Чтобы сколько-нибудь согласовать теорию «чистого искусства» с фактами, ее защитникам пришлось всячески насиловать понятие красоты. С давних пор стали давать, говоря о искусстве, понятию «красота» разные, часто довольно неожиданные значения. Красоту отожествляли с совершенством, с единством во многообразии, искали ее в волнующихся линиях, в мягкости, в умеренности размеров. «Злосчастное понятие красоты, – говорит один немецкий критик, – растягивали во все стороны, как если б оно было из резины… Говорят, что, по отношению к искусству, слово „красота“ надо понимать в более широком смысле, но вернее было бы сказать – в слишком широком. Утверждать, что Уголино прекрасен в более широком смысле, все равно как утверждать, что зло есть добро в более широком смысле, и раб есть господин в более широком смысле».

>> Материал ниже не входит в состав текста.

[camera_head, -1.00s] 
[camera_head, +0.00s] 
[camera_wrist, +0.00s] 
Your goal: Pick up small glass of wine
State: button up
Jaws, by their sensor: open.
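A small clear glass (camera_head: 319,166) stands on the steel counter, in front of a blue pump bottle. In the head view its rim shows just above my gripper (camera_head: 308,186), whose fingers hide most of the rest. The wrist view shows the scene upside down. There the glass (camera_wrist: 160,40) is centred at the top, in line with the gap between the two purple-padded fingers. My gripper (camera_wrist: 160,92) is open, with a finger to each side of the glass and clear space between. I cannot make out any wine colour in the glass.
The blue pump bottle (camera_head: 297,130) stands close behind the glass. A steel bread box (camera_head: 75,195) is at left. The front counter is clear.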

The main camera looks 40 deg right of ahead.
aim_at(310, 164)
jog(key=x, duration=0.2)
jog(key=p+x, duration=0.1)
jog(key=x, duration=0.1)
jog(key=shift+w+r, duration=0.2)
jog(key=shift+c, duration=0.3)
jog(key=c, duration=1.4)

Особым успехом пользовалась подмена слова «красота» словом «типичность». Уверяли, что создания искусства прекрасны, потому что они – типы. Но если наложить эти два понятия одно на другое, они далеко не совпадут. Красота не всегда типична, и не все типичное прекрасно. Le beau c'est rare, говорила целая школа в искусстве. Изумрудно-зеленые глаза слишком многим кажутся прекрасными, хотя встречаются редко. Крылатые человеческие фигуры на восточных изображениях поражают красотой, но они плод фантазии и сами создают свой тип. С другой стороны, разве нет животных, по самым отличительным признакам своим некрасивых, которых нельзя изобразить типично иначе как безобразными: таковы каракатицы, скаты, пауки, гусеницы… А типы всех внутренних некрасивостей, всех пороков, всего плоского в человеке, глупого, пошлого – как могут они стать красотой? И разве новое искусство, все смелее и смелее уходя в мир личных, индивидуальных чувствований, ощущений мгновения, и именно этого мгновения, не порывает навсегда и решительно с призраком типичности?
В одном месте Пушкин говорит о «науке любовной», о «любви для любви» и замечает:
эта важная забава
Достойна старых обезьян
Хваленых дедовских времян.
Те же слова можно повторить о «искусстве для искусства». Оно отрывает искусство от жизни, т. е. от единственной почвы, на которой что-либо может взрасти в человечестве. Искусство во имя бесцельной Красоты (с большой буквы) – мертвое искусство. Как бы ни были безупречны формы сонета, как бы ни было прекрасно лицо мраморного бюста, но если за этими звуками, за этим мрамором нет ничего, – что меня повлечет к ним? Человеческий дух не может примириться с покоем. «Je hais le mouvement qui deplace les lignes» – «Я ненавижу всякое перемещение линий», говорит Красота у Бодлера. Но искусство всегда искание, всегда порыв, и сам Бодлер в свои отточенные сонеты влил не смертную недвижность, а водовороты тоски, отчаянья и проклятий. Та самая государственная печать, которой Том колол во дворце орехи, вероятно, очень красиво сверкала на солнце. Но и красивый блеск не был ее назначением. Она была создана для большего.